### Task brief
Below is a listing to write out in full, exactly as given, without its pictures.

= = = =

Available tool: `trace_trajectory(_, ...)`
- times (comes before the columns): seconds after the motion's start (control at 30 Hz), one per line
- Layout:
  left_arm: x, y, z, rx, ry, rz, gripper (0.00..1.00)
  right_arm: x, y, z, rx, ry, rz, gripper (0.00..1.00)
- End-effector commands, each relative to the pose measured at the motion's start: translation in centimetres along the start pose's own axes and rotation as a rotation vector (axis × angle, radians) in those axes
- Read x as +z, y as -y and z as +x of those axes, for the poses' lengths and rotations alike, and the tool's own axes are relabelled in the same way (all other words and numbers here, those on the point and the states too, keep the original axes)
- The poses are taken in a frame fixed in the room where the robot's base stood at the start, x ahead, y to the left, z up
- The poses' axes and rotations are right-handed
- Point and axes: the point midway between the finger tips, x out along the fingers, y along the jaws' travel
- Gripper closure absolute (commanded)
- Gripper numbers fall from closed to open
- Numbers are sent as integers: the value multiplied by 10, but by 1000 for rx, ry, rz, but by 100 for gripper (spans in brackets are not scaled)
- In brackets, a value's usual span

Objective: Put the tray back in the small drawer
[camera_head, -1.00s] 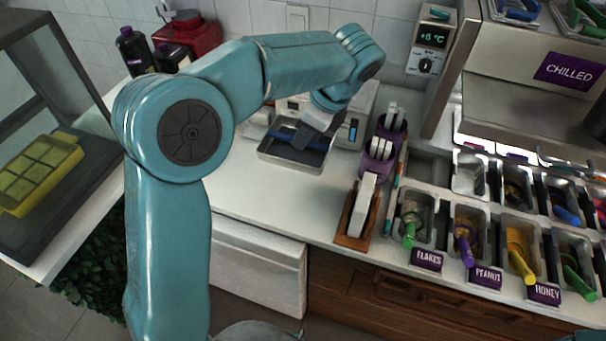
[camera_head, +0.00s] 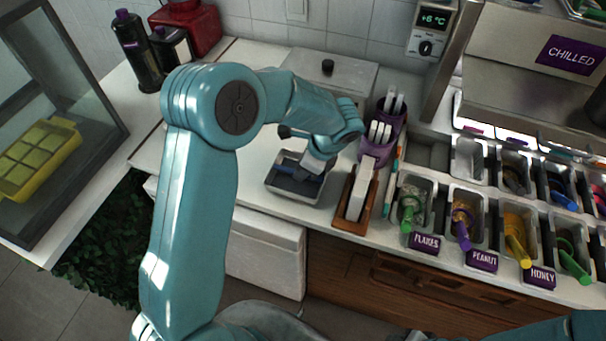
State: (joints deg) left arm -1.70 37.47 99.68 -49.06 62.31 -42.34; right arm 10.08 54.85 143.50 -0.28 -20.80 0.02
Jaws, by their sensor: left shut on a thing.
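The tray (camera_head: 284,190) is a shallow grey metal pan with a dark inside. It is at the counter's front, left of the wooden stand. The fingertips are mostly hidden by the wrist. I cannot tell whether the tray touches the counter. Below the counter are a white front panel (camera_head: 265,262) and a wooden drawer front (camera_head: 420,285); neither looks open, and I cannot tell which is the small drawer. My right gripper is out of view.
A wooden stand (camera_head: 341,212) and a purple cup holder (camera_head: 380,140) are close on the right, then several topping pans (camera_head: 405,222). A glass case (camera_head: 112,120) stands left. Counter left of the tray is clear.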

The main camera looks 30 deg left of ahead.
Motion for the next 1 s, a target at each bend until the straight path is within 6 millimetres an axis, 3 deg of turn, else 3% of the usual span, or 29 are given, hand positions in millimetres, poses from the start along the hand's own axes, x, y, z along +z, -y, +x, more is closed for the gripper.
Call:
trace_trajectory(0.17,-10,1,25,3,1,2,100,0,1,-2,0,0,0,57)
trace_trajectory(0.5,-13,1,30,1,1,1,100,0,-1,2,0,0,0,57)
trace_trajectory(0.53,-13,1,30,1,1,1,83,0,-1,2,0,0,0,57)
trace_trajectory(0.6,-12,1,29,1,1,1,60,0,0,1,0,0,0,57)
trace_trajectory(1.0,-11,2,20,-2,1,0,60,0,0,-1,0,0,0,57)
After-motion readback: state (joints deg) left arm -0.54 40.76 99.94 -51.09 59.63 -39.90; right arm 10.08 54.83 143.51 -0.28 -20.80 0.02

= = = =

### Complete answer
Available tool: `trace_trajectory(_, ...)`
- times (comes before the columns): seconds after the motion's start (control at 30 Hz), one per line
- Layout:
  left_arm: x, y, z, rx, ry, rz, gripper (0.00..1.00)
  right_arm: x, y, z, rx, ry, rz, gripper (0.00..1.00)
- End-effector commands, each relative to the pose measured at the motion's start: translation in centimetres along the start pose's own axes and rotation as a rotation vector (axis × angle, radians) in those axes
- Read x as +z, y as -y and z as +x of those axes, for the poses' lengths and rotations alike, and the tool's own axes are relabelled in the same way (all other words and numbers here, those on the point and the states too, keep the original axes)
- The poses are taken in a frame fixed in the room where the robot's base stood at the start, x ahead, y to the left, z up
- The poses' axes and rotations are right-handed
- Point and axes: the point midway between the finger tips, x out along the fingers, y along the jaws' travel
- Gripper closure absolute (commanded)
- Gripper numbers fall from closed to open
- Numbers are sent as integers: the value multiplied by 10, but by 1000 for rx, ry, rz, but by 100 for gripper (spans in brackets are not scaled)
- In brackets, a value's usual span

Objective: Put the tray back in the small drawer
[camera_head, -1.00s] 
[camera_head, +0.00s] 
State: (joints deg) left arm -1.70 37.47 99.68 -49.06 62.31 -42.34; right arm 10.08 54.85 143.50 -0.28 -20.80 0.02
Jaws, by their sensor: left shut on a thing.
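The tray (camera_head: 284,190) is a shallow grey metal pan with a dark inside. It is at the counter's front, left of the wooden stand. The fingertips are mostly hidden by the wrist. I cannot tell whether the tray touches the counter. Below the counter are a white front panel (camera_head: 265,262) and a wooden drawer front (camera_head: 420,285); neither looks open, and I cannot tell which is the small drawer. My right gripper is out of view.
A wooden stand (camera_head: 341,212) and a purple cup holder (camera_head: 380,140) are close on the right, then several topping pans (camera_head: 405,222). A glass case (camera_head: 112,120) stands left. Counter left of the tray is clear.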

The main camera looks 30 deg left of ahead.
Motion for the next 1 s, a target at each bend until the straight path is within 6 millimetres an axis, 3 deg of turn, else 3% of the usual span, or 29 are given, hand positions in millimetres, poses from the start along the hand's own axes, x, y, z along +z, -y, +x, more is closed for the gripper.
Call:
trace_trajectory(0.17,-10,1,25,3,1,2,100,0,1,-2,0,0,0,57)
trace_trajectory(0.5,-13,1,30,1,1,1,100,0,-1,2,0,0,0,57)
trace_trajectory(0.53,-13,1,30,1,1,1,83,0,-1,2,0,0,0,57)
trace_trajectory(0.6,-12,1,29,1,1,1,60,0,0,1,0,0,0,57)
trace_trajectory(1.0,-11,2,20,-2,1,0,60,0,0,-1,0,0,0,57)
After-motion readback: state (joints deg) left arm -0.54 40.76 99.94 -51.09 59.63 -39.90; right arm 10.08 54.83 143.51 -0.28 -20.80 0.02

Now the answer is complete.